Today, with thousands of farm families losing their farms every year, and most of the public far removed from the real lives of farmers, we may one day soon rediscover that farms are more precious than lawns if we want our families and children to eat. But we may have to learn the lesson the hard way, as farm after farm falls into the glutinous hands of giant corporations, many of whom are crueler to animals than Joshua Rockwood would or could ever be.

I was happy to see Joshua, he is doing well. Despite his horrible year, his business is growing again, he is selling pork, poultry and beef, he has a lot of new customer for his popular and healthy meats, and he is now a tough warrior in the deepening struggles of the small farmer to survive in the corporate nation, where we take our food so much for granted.

He has exciting plans to expand his farming work, he is a strong and honest man, if anyone can do it, he can.

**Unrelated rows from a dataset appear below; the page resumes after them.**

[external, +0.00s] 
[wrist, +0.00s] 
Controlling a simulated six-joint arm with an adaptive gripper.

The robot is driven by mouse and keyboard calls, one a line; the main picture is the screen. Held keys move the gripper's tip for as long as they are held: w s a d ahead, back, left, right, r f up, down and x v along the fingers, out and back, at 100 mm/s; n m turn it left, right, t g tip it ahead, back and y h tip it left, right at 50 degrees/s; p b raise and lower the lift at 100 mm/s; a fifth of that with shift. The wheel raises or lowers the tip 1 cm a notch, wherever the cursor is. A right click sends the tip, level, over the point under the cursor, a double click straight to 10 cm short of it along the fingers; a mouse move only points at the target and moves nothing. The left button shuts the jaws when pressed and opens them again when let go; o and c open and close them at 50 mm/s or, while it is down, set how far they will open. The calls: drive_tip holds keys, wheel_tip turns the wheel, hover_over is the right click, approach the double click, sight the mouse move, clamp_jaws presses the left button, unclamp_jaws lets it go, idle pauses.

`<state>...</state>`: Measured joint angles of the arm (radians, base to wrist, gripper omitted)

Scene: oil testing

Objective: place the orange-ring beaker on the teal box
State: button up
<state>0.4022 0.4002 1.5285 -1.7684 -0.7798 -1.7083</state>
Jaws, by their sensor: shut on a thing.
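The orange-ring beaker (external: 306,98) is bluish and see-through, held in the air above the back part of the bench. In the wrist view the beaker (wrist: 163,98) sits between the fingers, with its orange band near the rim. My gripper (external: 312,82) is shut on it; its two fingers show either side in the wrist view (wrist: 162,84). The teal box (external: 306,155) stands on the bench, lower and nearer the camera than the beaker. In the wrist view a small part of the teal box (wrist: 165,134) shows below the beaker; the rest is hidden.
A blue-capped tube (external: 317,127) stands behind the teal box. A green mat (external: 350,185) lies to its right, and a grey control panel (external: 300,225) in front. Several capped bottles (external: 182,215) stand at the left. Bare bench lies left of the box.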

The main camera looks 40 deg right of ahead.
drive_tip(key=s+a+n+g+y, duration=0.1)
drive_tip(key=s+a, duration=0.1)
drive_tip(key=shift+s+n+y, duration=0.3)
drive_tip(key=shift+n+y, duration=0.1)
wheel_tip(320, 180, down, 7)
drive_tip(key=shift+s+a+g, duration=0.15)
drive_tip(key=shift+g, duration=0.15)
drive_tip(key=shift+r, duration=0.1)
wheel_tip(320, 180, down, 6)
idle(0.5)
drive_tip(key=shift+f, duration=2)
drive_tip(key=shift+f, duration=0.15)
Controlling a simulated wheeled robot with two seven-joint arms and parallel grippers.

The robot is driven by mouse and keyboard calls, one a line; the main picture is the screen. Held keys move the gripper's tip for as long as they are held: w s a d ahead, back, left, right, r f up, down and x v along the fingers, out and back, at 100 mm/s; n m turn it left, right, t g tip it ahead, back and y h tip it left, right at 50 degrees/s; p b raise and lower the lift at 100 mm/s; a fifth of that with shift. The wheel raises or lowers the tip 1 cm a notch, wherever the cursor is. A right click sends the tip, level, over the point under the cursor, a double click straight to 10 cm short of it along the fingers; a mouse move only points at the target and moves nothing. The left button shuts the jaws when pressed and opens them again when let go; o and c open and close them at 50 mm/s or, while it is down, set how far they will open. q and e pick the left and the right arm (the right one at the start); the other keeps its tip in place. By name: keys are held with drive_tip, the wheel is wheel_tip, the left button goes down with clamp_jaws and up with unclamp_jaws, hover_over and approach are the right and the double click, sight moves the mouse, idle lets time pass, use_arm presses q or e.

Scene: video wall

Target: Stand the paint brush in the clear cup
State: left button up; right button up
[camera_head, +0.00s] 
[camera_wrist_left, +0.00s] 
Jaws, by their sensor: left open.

Joshua is not afraid, he seems resigned to the fact that there will always be police in his life now, the secret informers will always slither by with their long lenses, there will always be people happy to call the sheriff rather than talk to him, people who will always love lawns more than farmers, some neighbors have no idea of what it means to be a neighbor, and there will always be people who so emotionalize the lives of animals that they have stripped the farmers of much of their own humanity and dignity.

Perhaps what we need is to emotionalize the farmers, to call them our furbabies, see them as piteous and abused, to build them no-kill farms that can never go under, re-home them when disaster strikes,  and worry about whether they can be kept with their mothers for life. What a gift to Mother Earth that would be.